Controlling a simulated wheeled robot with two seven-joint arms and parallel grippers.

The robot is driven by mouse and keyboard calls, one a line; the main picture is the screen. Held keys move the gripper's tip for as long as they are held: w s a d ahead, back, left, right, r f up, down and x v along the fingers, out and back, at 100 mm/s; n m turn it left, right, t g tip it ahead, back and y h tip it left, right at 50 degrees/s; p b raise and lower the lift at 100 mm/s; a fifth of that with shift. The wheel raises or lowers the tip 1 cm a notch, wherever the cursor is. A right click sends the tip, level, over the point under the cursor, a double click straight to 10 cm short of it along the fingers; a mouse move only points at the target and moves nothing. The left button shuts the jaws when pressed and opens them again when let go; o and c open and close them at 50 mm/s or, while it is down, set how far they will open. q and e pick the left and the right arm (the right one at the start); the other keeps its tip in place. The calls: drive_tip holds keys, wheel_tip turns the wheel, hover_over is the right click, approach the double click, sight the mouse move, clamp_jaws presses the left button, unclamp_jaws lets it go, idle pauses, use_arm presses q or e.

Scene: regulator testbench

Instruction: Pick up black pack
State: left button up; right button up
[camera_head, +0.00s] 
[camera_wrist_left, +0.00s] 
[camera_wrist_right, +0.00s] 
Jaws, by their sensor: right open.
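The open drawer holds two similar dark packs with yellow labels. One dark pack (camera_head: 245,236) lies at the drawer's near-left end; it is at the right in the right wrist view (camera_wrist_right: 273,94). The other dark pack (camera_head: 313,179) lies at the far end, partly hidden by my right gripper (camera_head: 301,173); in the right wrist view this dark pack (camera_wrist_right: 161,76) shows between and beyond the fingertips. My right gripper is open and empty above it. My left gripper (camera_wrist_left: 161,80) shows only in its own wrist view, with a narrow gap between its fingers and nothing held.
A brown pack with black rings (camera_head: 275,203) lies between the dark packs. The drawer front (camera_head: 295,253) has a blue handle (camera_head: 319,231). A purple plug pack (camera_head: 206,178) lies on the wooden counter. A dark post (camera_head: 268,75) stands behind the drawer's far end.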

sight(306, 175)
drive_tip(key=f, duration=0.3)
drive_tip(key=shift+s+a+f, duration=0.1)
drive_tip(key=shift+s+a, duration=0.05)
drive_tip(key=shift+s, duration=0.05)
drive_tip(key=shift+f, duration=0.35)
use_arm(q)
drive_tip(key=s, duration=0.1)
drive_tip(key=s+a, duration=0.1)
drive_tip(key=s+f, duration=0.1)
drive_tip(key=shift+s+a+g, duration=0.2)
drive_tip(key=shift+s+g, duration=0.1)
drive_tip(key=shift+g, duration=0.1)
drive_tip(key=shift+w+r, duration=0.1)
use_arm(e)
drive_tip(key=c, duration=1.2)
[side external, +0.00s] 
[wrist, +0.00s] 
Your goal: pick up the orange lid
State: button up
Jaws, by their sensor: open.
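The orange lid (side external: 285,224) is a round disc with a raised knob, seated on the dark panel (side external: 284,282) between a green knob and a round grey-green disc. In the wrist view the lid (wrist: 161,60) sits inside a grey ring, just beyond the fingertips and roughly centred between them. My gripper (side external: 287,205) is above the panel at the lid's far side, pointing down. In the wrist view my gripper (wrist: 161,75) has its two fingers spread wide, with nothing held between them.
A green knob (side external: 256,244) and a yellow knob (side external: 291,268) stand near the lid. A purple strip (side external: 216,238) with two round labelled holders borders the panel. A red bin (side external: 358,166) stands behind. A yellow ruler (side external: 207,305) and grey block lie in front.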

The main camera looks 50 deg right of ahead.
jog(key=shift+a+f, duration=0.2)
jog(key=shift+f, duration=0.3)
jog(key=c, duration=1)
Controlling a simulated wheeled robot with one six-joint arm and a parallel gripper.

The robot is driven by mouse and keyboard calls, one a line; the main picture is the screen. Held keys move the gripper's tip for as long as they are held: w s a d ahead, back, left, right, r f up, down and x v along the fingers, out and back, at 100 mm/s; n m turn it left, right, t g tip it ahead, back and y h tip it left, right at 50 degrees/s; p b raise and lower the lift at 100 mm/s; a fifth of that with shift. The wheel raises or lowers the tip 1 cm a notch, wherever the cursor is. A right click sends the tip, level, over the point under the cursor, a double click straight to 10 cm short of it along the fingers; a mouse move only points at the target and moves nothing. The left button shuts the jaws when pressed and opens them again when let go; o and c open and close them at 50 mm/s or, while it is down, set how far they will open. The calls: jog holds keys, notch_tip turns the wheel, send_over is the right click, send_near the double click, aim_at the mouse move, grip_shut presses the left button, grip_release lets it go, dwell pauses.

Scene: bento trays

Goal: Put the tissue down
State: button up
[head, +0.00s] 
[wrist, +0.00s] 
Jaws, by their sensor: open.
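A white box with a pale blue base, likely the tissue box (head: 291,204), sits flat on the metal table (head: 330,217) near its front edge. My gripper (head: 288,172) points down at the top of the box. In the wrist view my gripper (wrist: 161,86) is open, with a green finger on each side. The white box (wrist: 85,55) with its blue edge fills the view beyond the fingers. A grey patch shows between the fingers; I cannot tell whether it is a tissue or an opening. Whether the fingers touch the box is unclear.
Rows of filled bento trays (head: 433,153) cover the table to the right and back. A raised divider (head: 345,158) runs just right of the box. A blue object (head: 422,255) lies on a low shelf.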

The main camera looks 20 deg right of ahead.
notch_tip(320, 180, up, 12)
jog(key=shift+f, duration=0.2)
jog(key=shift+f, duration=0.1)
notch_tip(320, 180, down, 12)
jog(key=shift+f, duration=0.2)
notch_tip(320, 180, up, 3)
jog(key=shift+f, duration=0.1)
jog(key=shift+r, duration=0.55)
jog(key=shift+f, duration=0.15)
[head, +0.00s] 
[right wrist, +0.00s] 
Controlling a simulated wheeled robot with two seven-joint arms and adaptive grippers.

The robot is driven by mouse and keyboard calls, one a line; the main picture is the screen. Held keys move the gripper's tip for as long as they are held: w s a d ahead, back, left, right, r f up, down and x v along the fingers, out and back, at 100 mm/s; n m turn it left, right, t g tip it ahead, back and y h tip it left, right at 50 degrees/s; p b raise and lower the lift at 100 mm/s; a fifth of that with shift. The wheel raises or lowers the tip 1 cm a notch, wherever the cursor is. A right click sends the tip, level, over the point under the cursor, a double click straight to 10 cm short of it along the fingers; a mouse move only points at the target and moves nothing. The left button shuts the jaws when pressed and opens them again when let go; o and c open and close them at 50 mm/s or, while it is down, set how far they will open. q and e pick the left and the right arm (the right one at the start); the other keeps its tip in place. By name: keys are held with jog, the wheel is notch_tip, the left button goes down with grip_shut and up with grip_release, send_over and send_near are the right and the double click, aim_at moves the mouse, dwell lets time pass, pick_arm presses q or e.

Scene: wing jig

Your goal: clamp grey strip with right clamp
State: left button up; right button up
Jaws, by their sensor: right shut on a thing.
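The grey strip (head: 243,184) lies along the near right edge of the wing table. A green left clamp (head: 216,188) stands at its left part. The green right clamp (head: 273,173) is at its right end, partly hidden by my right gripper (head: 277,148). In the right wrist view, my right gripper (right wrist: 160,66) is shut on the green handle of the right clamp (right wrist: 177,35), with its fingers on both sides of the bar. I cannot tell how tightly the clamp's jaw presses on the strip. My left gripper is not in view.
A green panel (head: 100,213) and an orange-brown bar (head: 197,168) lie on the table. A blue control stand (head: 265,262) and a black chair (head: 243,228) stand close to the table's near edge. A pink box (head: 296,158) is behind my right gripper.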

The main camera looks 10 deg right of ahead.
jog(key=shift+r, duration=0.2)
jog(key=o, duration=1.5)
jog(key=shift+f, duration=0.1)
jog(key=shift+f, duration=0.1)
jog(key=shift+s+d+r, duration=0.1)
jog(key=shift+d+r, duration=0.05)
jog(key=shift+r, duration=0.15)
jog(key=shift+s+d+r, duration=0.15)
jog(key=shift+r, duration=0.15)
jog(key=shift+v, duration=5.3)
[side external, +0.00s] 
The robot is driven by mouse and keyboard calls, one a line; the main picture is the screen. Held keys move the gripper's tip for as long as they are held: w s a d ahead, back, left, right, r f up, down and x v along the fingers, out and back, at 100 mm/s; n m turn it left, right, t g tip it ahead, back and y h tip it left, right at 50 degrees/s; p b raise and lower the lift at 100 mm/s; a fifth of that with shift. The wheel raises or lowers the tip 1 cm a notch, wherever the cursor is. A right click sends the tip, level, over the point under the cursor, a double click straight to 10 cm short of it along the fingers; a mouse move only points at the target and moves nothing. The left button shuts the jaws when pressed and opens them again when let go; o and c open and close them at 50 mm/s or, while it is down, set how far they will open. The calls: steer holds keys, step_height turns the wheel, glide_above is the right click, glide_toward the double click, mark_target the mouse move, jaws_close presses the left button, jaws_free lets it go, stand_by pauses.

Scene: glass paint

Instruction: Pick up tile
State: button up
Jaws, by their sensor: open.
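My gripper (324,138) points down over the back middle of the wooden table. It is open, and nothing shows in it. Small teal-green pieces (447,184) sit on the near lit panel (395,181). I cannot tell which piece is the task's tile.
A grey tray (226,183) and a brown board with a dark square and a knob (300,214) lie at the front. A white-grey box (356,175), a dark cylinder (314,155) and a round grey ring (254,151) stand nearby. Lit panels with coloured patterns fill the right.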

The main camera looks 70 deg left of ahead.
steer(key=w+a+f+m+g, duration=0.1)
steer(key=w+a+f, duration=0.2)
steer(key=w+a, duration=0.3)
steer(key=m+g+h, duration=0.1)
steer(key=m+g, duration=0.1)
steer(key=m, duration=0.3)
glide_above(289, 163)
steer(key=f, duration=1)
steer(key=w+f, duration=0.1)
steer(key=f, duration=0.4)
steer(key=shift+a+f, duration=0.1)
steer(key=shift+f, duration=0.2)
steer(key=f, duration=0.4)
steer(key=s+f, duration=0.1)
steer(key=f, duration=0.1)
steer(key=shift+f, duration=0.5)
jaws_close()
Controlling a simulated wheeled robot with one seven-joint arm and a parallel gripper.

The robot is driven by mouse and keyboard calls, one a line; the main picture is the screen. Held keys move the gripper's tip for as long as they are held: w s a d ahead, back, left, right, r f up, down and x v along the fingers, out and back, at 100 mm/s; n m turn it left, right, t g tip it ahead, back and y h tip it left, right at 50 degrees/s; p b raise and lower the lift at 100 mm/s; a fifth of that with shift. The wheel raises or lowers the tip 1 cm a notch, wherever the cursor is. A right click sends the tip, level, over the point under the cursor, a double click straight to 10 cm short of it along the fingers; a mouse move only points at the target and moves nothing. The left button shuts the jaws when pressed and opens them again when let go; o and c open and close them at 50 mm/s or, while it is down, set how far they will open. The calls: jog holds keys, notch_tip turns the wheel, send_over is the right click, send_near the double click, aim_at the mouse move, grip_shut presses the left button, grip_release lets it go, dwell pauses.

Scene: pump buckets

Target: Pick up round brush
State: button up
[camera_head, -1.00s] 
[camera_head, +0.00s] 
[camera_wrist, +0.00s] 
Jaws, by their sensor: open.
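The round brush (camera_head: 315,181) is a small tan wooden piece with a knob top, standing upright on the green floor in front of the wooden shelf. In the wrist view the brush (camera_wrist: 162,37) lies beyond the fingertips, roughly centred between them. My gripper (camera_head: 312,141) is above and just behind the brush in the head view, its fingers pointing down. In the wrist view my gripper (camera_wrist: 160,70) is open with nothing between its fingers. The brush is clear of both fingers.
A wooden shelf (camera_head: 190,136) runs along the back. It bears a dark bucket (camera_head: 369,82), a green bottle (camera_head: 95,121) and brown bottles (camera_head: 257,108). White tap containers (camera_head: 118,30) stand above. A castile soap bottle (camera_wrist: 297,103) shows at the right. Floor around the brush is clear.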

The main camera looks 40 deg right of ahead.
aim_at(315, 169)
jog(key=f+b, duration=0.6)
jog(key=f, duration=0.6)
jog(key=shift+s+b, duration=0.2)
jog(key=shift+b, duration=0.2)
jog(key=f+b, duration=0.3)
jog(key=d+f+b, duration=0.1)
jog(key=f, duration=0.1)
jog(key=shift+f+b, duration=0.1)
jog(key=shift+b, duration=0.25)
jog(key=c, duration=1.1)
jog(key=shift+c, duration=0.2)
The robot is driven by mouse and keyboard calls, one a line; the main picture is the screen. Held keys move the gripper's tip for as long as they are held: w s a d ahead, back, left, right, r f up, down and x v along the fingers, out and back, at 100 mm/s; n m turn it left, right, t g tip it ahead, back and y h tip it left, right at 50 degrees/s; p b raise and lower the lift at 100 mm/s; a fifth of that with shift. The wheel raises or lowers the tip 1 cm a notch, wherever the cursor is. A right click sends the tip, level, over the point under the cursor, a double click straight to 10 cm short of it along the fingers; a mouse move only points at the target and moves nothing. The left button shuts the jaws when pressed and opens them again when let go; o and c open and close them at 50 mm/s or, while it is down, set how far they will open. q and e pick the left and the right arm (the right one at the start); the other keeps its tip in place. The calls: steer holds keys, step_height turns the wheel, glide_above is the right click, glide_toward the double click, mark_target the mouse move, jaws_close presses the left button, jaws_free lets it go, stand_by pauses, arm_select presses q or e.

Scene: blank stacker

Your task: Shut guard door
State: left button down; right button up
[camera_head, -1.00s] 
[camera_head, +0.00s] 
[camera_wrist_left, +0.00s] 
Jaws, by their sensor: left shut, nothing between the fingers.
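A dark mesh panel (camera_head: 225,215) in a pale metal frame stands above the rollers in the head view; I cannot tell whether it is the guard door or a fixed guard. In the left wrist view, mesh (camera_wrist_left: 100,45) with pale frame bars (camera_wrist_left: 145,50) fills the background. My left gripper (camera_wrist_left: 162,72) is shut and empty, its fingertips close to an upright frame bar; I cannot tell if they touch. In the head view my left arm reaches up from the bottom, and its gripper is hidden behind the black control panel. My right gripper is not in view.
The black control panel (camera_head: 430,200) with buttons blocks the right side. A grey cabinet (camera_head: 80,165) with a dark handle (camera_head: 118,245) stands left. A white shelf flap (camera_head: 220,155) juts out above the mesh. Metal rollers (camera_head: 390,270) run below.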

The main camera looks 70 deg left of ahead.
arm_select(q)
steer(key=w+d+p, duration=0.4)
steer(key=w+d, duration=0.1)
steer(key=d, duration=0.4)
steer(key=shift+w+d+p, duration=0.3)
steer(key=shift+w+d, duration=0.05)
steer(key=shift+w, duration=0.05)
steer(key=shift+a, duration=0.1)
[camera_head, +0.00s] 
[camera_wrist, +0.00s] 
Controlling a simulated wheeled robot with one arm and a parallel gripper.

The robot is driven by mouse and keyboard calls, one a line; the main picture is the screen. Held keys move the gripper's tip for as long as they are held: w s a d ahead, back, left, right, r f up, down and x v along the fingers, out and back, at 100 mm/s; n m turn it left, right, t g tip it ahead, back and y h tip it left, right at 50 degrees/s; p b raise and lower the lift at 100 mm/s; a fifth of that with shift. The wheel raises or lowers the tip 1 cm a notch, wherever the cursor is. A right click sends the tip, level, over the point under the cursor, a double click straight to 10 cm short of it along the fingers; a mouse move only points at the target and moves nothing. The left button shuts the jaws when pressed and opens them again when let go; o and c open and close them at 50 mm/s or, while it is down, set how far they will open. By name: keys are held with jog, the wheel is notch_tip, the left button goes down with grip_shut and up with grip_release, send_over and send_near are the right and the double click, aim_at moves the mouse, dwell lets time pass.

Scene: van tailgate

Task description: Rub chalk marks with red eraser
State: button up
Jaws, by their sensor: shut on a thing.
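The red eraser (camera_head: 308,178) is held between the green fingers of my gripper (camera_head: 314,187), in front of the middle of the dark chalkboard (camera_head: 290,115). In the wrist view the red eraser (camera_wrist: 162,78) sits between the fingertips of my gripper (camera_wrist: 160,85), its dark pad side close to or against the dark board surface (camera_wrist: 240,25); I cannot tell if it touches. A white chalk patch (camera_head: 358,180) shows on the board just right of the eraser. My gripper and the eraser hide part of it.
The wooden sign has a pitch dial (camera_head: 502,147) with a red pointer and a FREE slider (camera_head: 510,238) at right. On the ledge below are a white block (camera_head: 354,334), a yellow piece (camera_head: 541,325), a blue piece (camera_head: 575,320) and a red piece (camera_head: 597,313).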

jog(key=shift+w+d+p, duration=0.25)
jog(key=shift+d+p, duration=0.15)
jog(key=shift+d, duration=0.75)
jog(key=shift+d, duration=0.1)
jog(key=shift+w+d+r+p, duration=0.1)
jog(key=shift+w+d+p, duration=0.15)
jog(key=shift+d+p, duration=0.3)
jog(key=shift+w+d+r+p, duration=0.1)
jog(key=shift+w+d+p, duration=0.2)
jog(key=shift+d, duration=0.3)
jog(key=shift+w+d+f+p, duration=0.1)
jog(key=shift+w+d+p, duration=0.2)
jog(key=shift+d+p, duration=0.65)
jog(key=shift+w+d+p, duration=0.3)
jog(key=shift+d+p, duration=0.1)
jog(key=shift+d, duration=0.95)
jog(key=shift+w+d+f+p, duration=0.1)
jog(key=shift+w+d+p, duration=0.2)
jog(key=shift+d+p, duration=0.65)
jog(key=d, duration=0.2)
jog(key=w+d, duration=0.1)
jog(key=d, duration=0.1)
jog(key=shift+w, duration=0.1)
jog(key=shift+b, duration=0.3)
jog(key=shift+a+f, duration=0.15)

* [Aim of the exercise] Your task is to list each line of the records with the word "Controlling".

* [Task output]
Controlling a simulated wheeled robot with two seven-joint arms and parallel grippers.
Controlling a simulated wheeled robot with one six-joint arm and a parallel gripper.
Controlling a simulated wheeled robot with two seven-joint arms and adaptive grippers.
Controlling a simulated wheeled robot with one seven-joint arm and a parallel gripper.
Controlling a simulated wheeled robot with one arm and a parallel gripper.

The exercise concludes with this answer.